La revuelta cultural del 68 tuvo, entre sus múltiples efectos, una influencia definitiva sobre la estética teatral. La abolición temporal del teatro a la italiana, la preeminencia de la espontaneidad y la experimentación, el replanteamiento de las funciones de actores y espectadores, son algunas de sus consecuencias más evidentes.
Pero el rasgo más significativo del teatro de los años 70 es seguramente la revalorización del cuerpo como instrumento expresivo por antonomasia. La desconfianza en la palabra, instrumento al servicio del discurso oficial, así como el rechazo del racionalismo que aparece en casi todas las corrientes artísticas de vanguardia, condujeron por fuerza a la reformulación de los códigos semánticos del escenario.

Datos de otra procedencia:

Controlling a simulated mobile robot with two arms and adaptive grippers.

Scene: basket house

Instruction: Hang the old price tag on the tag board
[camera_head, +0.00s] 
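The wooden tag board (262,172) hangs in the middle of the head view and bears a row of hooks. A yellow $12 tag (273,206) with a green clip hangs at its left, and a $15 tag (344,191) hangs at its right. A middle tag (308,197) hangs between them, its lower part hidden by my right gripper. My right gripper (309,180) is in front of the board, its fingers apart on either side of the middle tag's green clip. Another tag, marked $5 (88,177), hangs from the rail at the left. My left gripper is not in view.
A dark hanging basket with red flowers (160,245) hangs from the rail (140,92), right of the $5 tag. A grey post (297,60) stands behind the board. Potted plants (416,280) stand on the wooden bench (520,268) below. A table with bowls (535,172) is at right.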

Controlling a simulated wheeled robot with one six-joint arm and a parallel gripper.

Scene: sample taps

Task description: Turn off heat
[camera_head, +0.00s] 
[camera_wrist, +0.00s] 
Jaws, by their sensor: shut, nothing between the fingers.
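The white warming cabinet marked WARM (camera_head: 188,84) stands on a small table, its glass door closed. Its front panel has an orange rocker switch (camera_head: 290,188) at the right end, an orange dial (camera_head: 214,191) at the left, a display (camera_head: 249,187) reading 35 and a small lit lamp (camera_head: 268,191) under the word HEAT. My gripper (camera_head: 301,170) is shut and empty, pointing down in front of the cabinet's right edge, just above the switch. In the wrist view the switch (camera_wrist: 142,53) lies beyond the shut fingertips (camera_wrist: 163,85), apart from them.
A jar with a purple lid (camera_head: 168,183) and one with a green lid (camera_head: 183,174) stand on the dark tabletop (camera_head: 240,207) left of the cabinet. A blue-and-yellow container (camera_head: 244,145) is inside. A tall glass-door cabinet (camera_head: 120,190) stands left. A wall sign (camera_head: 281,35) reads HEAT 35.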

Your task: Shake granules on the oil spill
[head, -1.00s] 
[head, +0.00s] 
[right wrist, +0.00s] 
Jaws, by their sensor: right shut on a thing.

Las crípticas incitaciones de Antonin Artaud ejercen en esos momentos una influencia definitiva. La temporada del “Teatro de la crueldad” (1964), animada por Peter Brook y Charles Marowitz, coincide prácticamente con la difusión internacional de la experimentación grotowskiana.
A estos esfuerzos por desnudar al actor y confrontarlo con las fuentes primigenias del sonido, el movimiento, el espacio y el ritmo, se suma la experiencia del Living Theatre y la vanguardia norteamericana que concibe al gesto como un acto liberador, no narrativo, y cargado de un valor de provocación.
Bajo estas influencias, la escritura escénica de los años setenta fue una escritura física, concreta, corpórea, al punto de generar una corriente, eminentemente visual, que, apoyada por la experimentación previa de Jean-Louis Barrault, Etienne Decroux, Jacques Lecoq, entre muchos otros, sigue su propio desarrollo y se denomina en algunas latitudes como Teatro del Gesto o Teatro Corporal.
Paralelo en su afán renovador, nuestro teatro recurrió en cambio a la grafía corporal, el diseño coreográfico, la acrobacia y las prácticas derivadas del music-hall, como formas de apoyo para reinsertar a la palabra en el centro del discurso espectacular.